● **DESCRIPTION OF THE TASK**: Write out the listing in full, matching it word for word.

● **DATA**:
* * * * * * * * *
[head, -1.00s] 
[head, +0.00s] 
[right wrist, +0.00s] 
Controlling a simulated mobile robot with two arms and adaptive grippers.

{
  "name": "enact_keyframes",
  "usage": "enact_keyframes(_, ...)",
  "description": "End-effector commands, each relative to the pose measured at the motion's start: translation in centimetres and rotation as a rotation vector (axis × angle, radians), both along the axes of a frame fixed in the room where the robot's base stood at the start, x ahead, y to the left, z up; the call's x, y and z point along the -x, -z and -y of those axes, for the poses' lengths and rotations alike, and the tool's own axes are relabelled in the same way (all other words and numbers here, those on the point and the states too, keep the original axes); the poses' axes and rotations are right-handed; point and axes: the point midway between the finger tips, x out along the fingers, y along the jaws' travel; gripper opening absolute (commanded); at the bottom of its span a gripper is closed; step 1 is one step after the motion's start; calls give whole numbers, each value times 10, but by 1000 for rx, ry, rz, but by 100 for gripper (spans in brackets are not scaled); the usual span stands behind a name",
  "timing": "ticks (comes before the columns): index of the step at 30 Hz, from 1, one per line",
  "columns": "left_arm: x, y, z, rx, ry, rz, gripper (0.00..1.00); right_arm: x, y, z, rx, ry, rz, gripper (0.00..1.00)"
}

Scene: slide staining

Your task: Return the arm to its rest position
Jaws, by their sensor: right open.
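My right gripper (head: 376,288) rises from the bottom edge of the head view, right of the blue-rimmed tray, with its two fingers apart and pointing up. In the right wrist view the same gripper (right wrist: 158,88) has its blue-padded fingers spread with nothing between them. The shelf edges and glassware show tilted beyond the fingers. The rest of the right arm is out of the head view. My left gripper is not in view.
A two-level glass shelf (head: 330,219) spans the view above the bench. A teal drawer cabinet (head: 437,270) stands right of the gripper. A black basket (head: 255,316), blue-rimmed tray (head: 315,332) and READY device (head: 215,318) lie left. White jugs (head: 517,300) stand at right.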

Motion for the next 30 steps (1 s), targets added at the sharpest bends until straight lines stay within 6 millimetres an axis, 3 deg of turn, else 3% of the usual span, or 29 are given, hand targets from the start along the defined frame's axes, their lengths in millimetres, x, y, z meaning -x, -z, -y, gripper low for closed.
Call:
* * * * * * * * *
● **EXPECTED ANSWER**:
[head, -1.00s] 
[head, +0.00s] 
[right wrist, +0.00s] 
Controlling a simulated mobile robot with two arms and adaptive grippers.

{
  "name": "enact_keyframes",
  "usage": "enact_keyframes(_, ...)",
  "description": "End-effector commands, each relative to the pose measured at the motion's start: translation in centimetres and rotation as a rotation vector (axis × angle, radians), both along the axes of a frame fixed in the room where the robot's base stood at the start, x ahead, y to the left, z up; the call's x, y and z point along the -x, -z and -y of those axes, for the poses' lengths and rotations alike, and the tool's own axes are relabelled in the same way (all other words and numbers here, those on the point and the states too, keep the original axes); the poses' axes and rotations are right-handed; point and axes: the point midway between the finger tips, x out along the fingers, y along the jaws' travel; gripper opening absolute (commanded); at the bottom of its span a gripper is closed; step 1 is one step after the motion's start; calls give whole numbers, each value times 10, but by 1000 for rx, ry, rz, but by 100 for gripper (spans in brackets are not scaled); the usual span stands behind a name",
  "timing": "ticks (comes before the columns): index of the step at 30 Hz, from 1, one per line",
  "columns": "left_arm: x, y, z, rx, ry, rz, gripper (0.00..1.00); right_arm: x, y, z, rx, ry, rz, gripper (0.00..1.00)"
}

Scene: slide staining

Your task: Return the arm to its rest position
Jaws, by their sensor: right open.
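My right gripper (head: 376,288) rises from the bottom edge of the head view, right of the blue-rimmed tray, with its two fingers apart and pointing up. In the right wrist view the same gripper (right wrist: 158,88) has its blue-padded fingers spread with nothing between them. The shelf edges and glassware show tilted beyond the fingers. The rest of the right arm is out of the head view. My left gripper is not in view.
A two-level glass shelf (head: 330,219) spans the view above the bench. A teal drawer cabinet (head: 437,270) stands right of the gripper. A black basket (head: 255,316), blue-rimmed tray (head: 315,332) and READY device (head: 215,318) lie left. White jugs (head: 517,300) stand at right.

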Motion for the next 30 steps (1 s), targets added at the sharpest bends until straight lines stay within 6 millimetres an axis, 3 deg of turn, else 3% of the usual span, or 29 are given, hand targets from the start along the defined frame's axes, their lengths in millimetres, x, y, z meaning -x, -z, -y, gripper low for closed.
Call:

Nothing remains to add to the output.